=== DATA SEGMENT ===

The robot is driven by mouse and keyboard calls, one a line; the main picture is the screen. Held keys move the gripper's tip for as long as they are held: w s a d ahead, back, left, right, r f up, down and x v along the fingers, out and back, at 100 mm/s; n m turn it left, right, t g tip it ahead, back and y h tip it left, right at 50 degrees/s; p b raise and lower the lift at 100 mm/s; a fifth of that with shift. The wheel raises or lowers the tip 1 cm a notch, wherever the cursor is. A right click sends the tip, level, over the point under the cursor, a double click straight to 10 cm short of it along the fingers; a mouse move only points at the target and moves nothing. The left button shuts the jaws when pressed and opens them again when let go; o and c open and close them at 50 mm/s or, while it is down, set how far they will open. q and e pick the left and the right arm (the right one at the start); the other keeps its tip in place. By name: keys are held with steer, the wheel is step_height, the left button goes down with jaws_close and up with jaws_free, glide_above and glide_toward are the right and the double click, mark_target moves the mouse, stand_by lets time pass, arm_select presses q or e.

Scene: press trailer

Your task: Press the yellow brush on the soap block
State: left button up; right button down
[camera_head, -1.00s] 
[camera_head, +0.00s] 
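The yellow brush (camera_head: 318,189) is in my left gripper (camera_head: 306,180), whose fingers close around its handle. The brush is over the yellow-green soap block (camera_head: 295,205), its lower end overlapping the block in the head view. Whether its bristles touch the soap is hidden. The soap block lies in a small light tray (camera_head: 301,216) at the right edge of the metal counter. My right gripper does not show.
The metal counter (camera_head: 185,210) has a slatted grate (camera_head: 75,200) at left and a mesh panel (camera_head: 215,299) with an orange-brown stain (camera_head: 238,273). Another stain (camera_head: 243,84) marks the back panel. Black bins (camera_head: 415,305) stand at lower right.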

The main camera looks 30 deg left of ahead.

===

### WHAT IS BEING ASKED
Repeat the data above, word for word.

### RESULT FOR THIS EXERCISE
The robot is driven by mouse and keyboard calls, one a line; the main picture is the screen. Held keys move the gripper's tip for as long as they are held: w s a d ahead, back, left, right, r f up, down and x v along the fingers, out and back, at 100 mm/s; n m turn it left, right, t g tip it ahead, back and y h tip it left, right at 50 degrees/s; p b raise and lower the lift at 100 mm/s; a fifth of that with shift. The wheel raises or lowers the tip 1 cm a notch, wherever the cursor is. A right click sends the tip, level, over the point under the cursor, a double click straight to 10 cm short of it along the fingers; a mouse move only points at the target and moves nothing. The left button shuts the jaws when pressed and opens them again when let go; o and c open and close them at 50 mm/s or, while it is down, set how far they will open. q and e pick the left and the right arm (the right one at the start); the other keeps its tip in place. By name: keys are held with steer, the wheel is step_height, the left button goes down with jaws_close and up with jaws_free, glide_above and glide_toward are the right and the double click, mark_target moves the mouse, stand_by lets time pass, arm_select presses q or e.

Scene: press trailer

Your task: Press the yellow brush on the soap block
State: left button up; right button down
[camera_head, -1.00s] 
[camera_head, +0.00s] 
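The yellow brush (camera_head: 318,189) is in my left gripper (camera_head: 306,180), whose fingers close around its handle. The brush is over the yellow-green soap block (camera_head: 295,205), its lower end overlapping the block in the head view. Whether its bristles touch the soap is hidden. The soap block lies in a small light tray (camera_head: 301,216) at the right edge of the metal counter. My right gripper does not show.
The metal counter (camera_head: 185,210) has a slatted grate (camera_head: 75,200) at left and a mesh panel (camera_head: 215,299) with an orange-brown stain (camera_head: 238,273). Another stain (camera_head: 243,84) marks the back panel. Black bins (camera_head: 415,305) stand at lower right.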

The main camera looks 30 deg left of ahead.

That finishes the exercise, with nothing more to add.